_Recorded robot tool calls_
------------------------

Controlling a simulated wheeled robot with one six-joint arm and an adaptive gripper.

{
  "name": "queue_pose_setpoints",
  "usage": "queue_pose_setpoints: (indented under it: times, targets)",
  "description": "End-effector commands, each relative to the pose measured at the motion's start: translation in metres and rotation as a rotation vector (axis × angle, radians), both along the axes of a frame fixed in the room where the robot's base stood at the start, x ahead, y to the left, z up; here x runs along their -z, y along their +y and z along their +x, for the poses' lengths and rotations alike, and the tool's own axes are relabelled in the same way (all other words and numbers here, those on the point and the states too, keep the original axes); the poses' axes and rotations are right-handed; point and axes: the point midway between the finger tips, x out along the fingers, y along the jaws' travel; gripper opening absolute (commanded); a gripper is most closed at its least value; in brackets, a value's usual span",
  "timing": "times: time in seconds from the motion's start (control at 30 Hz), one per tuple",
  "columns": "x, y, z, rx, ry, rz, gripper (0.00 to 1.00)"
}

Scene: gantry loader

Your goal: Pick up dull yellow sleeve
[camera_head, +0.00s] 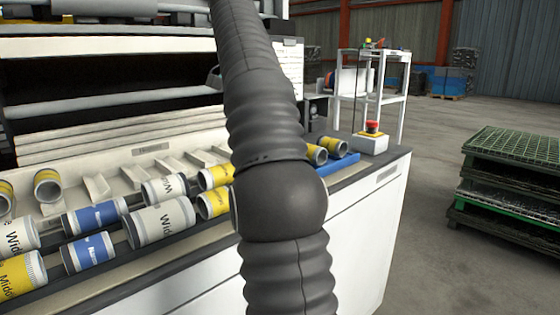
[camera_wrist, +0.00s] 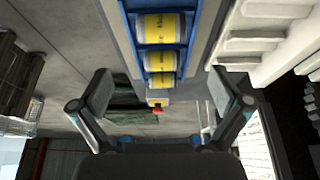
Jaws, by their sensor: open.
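Several sleeves have yellow bands, and I cannot tell which one is meant by dull yellow. Two yellow-banded sleeves, one (camera_head: 333,147) at the right end and one (camera_head: 316,154) partly behind my arm, sit by a blue tray (camera_head: 346,163). In the wrist view a yellow sleeve (camera_wrist: 161,28) lies in the blue tray, with another yellow sleeve (camera_wrist: 160,62) below it in the picture. My gripper (camera_wrist: 164,90) is open, with nothing between its fingers. In the head view my arm hides part of the bench and the gripper does not show.
Blue-banded sleeves (camera_head: 95,216) and a wide white sleeve (camera_head: 160,222) lie on the bench at left. A red emergency button (camera_head: 372,127) on a yellow-white box stands at the bench corner. Stacked green pallets (camera_head: 508,150) stand at right, with open floor between.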

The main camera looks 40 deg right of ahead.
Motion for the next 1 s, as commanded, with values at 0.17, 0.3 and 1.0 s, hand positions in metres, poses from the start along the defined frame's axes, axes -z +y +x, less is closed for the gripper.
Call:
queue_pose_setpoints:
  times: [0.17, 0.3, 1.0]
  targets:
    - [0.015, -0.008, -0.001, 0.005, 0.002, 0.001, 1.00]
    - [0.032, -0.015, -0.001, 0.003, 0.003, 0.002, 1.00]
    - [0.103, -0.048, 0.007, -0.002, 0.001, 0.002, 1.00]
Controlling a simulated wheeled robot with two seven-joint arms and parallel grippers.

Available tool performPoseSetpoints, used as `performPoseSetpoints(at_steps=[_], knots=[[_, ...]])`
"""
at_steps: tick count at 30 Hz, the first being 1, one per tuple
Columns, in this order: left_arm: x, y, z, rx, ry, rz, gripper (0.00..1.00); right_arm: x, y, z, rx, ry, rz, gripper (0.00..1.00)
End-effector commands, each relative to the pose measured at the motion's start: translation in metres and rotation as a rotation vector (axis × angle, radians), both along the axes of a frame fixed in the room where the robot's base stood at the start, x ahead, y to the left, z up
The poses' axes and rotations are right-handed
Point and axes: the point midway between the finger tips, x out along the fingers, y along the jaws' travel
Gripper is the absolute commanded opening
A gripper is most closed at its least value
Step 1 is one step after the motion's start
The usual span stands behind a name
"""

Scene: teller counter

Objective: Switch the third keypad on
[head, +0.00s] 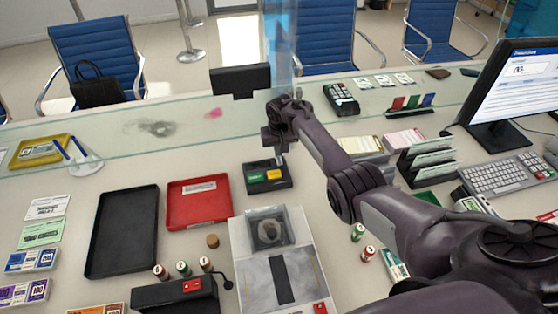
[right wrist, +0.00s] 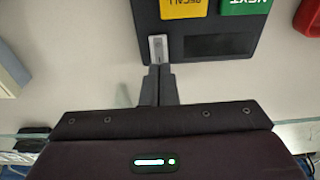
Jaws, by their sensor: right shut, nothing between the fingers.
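A black keypad (head: 284,184) with a green and a yellow button sits on the counter near the middle. In the right wrist view the keypad (right wrist: 240,62) shows yellow RECALL and green NEXT buttons, a dark strip and a small pale grey switch (right wrist: 157,47). My right gripper (head: 281,157) points down over the keypad's far edge, shut and empty. In the right wrist view its fingertips (right wrist: 159,69) are at the end of the switch; I cannot tell whether they touch it. The switch's setting is unclear. My left gripper is not in view.
A glass screen (head: 200,112) runs behind the keypad. A red tray (head: 198,212) and a black tray (head: 122,230) lie to the left. A device with a clear cover (head: 268,232) stands in front. A card terminal (head: 341,97) is at the back right.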

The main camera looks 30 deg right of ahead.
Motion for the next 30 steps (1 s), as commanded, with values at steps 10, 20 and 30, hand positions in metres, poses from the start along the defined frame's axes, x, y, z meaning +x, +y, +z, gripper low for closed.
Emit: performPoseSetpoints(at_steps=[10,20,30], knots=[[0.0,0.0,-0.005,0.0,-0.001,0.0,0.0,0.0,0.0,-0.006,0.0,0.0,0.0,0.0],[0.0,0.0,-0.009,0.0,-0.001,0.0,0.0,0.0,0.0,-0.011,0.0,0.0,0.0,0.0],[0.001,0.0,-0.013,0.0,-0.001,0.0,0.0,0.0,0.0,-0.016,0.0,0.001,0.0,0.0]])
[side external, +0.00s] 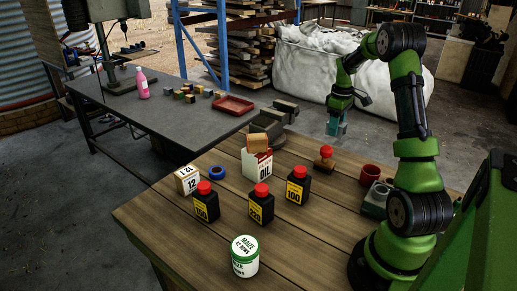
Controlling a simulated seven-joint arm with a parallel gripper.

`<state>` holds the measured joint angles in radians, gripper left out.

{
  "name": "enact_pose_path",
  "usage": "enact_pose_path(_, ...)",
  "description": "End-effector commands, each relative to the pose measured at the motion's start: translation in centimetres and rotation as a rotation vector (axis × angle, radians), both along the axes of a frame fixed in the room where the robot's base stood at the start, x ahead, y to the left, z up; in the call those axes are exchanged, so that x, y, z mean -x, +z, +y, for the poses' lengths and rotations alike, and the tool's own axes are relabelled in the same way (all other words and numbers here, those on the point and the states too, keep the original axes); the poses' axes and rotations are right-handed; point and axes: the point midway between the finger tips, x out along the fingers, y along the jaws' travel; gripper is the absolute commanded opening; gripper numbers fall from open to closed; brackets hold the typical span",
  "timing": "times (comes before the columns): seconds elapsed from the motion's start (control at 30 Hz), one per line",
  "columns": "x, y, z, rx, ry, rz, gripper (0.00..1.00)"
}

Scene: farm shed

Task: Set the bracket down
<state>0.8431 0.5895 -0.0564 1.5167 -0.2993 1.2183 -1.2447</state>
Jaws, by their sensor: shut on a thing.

------------------------

_TASK TO COMPLETE_
Go through the listing above and work out how many lines contain the string "parallel". Reply with the number alone.

_EXERCISE OUTPUT_
2